ER 7.1 Communications Concerning a Lawyer's Services
A lawyer shall not make or knowingly permit to be made on the lawyer's behalf a false or misleading communication about the lawyer or the lawyer's services. A communication is false or misleading if it contains a material misrepresentation of fact or law, or omits a fact necessary to make the statement considered as a whole not materially misleading.
ER 7.2 Advertising
(a) Subject to the requirements of ERs 7.1 and 7.3, a lawyer may advertise services through written, recorded or electronic communication, including public media.
(b) A lawyer shall not give anything of value to a person for recommending the lawyer's services except that a lawyer may:
(1) pay the reasonable costs of advertisements or communications permitted by this Rule;
(2) pay the usual charges of a legal service plan or a not-for-profit or qualified lawyer referral service, which may include, in addition to any membership fee, a fee calculated as a percentage of legal fees earned by the lawyer to whom the service or organization has referred a matter, provided that any such percentage fee shall not exceed ten percent, and shall be used only to help defray the reasonable operating expenses of the service or organization and to fund public service activities, including the delivery of pro bono legal services. The fees paid by a client referred by such service shall not exceed the total charges that the client would have paid had no such service been involved. A qualified lawyer referral service is a lawyer referral service that has been approved by an appropriate regulatory authority; and
(3) pay for a law practice in accordance with ER 1.17.
(c) Any communication made pursuant to this Rule shall include the name and office address of at least one lawyer or law firm responsible for its content.

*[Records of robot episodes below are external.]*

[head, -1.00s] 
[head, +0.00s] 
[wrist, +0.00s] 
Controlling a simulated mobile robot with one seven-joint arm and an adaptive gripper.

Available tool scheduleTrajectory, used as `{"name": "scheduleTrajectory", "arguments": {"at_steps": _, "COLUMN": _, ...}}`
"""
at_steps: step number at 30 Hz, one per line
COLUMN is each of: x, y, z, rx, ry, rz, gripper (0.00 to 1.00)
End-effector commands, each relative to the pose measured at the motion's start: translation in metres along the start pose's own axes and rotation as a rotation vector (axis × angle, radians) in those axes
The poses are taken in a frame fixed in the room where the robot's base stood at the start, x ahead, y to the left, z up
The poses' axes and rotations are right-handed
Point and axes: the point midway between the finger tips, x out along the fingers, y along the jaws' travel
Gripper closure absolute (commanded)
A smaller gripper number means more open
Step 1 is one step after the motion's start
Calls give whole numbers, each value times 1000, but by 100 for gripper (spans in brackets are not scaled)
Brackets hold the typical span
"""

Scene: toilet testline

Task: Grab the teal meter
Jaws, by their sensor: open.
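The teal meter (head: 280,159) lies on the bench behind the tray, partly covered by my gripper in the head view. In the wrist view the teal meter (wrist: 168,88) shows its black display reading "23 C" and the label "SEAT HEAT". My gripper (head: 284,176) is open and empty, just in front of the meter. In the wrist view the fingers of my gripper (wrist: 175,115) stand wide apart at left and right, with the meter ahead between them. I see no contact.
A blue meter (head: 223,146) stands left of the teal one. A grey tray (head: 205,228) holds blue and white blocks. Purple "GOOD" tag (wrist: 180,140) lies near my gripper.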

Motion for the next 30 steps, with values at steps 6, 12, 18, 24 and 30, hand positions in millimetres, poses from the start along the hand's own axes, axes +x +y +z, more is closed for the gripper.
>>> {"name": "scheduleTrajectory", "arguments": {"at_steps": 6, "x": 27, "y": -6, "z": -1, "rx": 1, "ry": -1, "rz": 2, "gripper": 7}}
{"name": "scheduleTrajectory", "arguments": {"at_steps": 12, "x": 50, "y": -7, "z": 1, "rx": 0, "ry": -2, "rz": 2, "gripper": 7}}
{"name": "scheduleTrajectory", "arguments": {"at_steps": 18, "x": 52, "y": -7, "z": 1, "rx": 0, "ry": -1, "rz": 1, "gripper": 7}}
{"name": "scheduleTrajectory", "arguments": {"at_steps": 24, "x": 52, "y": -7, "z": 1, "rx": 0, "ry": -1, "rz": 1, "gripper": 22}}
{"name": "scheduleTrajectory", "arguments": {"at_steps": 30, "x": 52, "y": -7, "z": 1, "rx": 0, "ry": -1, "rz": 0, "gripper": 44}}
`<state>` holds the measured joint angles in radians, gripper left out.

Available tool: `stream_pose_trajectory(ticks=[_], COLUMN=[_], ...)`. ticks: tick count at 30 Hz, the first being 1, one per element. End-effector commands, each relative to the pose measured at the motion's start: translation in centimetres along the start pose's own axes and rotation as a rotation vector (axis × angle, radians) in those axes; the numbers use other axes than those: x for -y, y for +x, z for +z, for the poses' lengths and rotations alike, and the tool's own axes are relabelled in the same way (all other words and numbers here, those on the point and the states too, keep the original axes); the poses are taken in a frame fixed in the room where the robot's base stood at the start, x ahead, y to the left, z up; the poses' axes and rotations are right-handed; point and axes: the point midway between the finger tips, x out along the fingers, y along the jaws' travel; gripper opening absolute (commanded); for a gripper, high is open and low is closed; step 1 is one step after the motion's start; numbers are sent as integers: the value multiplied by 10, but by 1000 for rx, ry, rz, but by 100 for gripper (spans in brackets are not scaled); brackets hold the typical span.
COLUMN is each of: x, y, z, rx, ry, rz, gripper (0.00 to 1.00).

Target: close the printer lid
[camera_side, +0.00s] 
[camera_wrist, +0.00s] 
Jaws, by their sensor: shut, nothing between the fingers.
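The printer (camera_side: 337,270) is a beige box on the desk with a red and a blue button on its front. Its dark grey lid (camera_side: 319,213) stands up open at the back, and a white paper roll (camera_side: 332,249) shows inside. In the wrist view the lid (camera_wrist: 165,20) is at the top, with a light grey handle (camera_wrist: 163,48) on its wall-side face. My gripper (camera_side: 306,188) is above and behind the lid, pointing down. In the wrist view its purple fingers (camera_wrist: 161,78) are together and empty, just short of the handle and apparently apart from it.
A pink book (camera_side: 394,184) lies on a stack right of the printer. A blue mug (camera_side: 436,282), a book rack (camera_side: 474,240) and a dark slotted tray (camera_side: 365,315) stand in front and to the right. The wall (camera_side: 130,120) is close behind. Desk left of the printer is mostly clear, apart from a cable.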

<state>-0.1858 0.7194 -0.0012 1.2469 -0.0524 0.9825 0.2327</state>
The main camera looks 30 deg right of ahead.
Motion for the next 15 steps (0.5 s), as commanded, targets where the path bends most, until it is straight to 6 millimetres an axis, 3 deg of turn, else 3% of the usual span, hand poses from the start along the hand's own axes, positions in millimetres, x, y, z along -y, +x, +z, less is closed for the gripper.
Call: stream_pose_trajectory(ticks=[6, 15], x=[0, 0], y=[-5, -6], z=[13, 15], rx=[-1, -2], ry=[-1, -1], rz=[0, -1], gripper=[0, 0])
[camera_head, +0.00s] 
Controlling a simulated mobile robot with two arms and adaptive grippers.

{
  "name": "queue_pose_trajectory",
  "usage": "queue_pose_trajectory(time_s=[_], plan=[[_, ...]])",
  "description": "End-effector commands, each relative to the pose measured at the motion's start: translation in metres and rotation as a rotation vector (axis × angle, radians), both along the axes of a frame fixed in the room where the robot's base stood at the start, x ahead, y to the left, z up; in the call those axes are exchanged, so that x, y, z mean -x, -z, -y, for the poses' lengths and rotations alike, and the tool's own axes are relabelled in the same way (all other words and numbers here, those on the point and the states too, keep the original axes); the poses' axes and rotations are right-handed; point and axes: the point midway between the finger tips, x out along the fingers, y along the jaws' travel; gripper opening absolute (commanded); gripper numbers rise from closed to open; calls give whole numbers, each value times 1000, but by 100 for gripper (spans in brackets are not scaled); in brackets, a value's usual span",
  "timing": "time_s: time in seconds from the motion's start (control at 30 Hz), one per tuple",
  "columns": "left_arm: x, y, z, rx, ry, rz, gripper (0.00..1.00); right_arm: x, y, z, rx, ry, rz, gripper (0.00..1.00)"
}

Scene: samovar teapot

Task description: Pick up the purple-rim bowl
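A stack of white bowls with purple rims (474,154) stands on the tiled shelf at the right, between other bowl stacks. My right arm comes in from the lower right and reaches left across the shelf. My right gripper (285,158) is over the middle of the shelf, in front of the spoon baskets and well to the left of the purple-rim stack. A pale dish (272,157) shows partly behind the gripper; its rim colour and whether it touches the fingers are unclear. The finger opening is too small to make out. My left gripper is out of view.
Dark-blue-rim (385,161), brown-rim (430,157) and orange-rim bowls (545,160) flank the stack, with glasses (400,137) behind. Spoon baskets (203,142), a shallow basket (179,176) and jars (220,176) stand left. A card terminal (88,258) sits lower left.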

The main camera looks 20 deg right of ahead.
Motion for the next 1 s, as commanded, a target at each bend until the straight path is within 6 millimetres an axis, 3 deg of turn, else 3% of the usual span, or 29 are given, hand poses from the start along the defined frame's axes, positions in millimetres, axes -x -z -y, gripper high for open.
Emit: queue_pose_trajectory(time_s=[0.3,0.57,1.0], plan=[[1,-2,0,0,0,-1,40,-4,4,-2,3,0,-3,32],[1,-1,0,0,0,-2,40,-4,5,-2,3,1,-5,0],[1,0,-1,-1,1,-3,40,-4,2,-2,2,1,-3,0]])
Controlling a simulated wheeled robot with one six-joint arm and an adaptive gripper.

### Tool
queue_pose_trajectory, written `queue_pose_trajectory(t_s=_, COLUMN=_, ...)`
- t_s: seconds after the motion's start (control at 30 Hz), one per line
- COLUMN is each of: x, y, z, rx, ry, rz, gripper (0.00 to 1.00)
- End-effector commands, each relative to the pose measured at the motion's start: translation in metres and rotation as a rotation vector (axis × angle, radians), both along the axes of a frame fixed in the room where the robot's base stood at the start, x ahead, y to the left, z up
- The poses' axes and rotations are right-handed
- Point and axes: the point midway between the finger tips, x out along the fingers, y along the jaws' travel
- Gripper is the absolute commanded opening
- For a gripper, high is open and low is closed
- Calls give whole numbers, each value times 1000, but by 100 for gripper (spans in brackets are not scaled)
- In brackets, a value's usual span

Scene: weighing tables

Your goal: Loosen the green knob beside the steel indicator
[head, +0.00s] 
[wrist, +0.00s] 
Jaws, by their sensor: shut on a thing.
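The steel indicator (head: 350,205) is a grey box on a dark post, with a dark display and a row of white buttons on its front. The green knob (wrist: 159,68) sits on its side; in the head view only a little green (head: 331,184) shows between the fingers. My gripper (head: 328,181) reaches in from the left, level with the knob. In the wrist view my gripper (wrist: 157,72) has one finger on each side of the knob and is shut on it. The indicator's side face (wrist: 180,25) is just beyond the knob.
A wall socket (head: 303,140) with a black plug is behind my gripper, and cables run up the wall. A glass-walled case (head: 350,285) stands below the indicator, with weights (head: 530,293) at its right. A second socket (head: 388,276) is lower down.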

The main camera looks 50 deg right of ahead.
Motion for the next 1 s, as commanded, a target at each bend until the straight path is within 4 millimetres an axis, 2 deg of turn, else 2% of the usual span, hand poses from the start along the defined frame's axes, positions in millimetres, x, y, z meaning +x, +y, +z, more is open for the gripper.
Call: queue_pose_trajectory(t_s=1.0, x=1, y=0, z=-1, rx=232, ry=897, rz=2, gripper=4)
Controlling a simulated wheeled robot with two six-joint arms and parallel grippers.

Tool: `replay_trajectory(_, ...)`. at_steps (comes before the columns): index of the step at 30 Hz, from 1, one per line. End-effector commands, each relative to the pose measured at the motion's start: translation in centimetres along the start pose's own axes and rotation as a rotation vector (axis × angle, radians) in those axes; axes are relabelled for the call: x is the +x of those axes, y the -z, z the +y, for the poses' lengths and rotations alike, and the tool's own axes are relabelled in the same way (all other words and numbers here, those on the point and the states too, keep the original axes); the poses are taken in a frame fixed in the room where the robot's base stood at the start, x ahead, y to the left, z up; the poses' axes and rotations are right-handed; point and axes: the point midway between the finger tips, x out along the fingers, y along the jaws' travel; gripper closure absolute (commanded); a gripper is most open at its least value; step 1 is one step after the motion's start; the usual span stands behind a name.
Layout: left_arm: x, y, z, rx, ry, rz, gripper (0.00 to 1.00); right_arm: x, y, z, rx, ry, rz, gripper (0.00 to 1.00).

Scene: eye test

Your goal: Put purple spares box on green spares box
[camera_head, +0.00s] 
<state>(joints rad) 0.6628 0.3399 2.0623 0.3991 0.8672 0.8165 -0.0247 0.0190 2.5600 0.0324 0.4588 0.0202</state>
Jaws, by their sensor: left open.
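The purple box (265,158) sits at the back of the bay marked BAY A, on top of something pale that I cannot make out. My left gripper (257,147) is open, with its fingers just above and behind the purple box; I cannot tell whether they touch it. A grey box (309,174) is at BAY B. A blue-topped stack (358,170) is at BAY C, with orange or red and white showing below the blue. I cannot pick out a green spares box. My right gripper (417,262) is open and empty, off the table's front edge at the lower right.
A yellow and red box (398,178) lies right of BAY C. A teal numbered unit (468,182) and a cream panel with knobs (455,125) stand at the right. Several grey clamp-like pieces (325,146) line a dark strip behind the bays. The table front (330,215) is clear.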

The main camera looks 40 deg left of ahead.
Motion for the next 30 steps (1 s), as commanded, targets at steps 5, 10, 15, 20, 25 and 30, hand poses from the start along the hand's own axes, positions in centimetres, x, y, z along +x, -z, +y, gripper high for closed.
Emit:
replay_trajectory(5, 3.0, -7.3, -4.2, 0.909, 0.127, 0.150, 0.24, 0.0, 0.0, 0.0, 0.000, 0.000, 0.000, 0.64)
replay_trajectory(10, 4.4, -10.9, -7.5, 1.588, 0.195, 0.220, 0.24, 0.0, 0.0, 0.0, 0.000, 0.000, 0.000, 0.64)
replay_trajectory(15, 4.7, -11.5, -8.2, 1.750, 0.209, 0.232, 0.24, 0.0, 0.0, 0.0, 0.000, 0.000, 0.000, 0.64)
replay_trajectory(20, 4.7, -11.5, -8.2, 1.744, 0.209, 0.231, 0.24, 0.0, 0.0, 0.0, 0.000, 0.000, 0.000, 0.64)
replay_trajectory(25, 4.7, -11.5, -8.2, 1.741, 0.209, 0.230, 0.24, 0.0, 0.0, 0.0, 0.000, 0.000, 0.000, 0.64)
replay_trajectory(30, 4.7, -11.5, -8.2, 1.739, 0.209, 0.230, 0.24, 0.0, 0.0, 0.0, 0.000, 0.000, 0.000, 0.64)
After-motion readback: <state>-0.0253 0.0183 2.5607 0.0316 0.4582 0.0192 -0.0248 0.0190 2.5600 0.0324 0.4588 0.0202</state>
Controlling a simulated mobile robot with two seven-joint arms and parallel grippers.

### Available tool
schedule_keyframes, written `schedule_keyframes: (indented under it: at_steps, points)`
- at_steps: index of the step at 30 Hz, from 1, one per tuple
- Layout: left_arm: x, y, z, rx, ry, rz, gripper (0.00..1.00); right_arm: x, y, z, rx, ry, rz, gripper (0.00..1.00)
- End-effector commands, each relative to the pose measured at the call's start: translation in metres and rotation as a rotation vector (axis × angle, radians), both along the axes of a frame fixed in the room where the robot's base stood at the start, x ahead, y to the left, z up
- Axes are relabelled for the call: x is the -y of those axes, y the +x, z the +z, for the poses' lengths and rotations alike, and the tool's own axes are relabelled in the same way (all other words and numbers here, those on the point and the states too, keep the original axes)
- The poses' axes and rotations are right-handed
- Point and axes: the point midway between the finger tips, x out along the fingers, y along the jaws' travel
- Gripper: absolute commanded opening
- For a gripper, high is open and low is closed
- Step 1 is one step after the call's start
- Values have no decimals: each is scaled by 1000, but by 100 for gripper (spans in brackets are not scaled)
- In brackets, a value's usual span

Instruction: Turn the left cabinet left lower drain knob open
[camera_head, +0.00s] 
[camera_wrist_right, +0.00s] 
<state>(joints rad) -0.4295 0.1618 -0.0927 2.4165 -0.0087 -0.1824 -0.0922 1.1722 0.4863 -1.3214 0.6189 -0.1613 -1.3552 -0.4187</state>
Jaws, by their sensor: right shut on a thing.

(d) Every advertisement (including advertisement by written solicitation) that contains information about the lawyer's fees shall be subject to the following requirements:
(1) advertisements and written solicitations indicating that the charging of a fee is contingent on outcome or that the fee will be a percentage of the recovery shall disclose (A) that the client will be liable for expenses regardless of outcome unless the repayment of such is contingent upon the outcome of the matter and (B) whether the percentage fee will be computed before expenses are deducted from the recovery;
(2) range of fees or hourly rates for services may be communicated provided that the client is informed in writing at the commencement of any client-lawyer relationship that the total fee within the range which will be charged or the total hours to be devoted will vary depending upon that particular matter to be handled for each client and the client is entitled without obligation to an estimate of the fee within the range likely to be charged;
(3) fixed fees for specific routine legal services, the description of which would not be misunderstood or be deceptive, may be communicated provided that the client is informed in writing at the commencement of any client-lawyer relationship that the quoted fee will be available only to clients whose matters fall within the services described and that the client is entitled without obligation to a specific estimate of the fee likely to be charged;
(4) a lawyer who advertises a specific fee, range of fees or hourly rate for a particular service shall honor the advertised fee, or range of fees, for at least ninety (90) days unless the advertisement specifies a shorter period; provided, for advertisements in the yellow pages of telephone directories or other media not published more frequently than annually, the advertised fee or range of fees shall be honored for no less than one year following publication.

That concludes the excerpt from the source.